--- START ---

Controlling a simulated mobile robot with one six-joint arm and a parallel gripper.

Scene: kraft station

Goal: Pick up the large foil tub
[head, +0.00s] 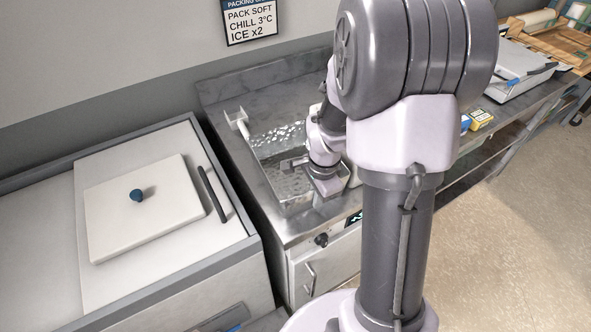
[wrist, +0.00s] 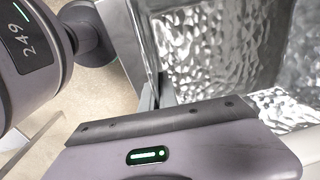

--- END ---

▶ [PROBLEM DETAILS]: The listing above must be printed again exactly, minus its pictures.

▶ [TASK RESULT]:
Controlling a simulated mobile robot with one six-joint arm and a parallel gripper.

Scene: kraft station

Goal: Pick up the large foil tub
[head, +0.00s] 
[wrist, +0.00s] 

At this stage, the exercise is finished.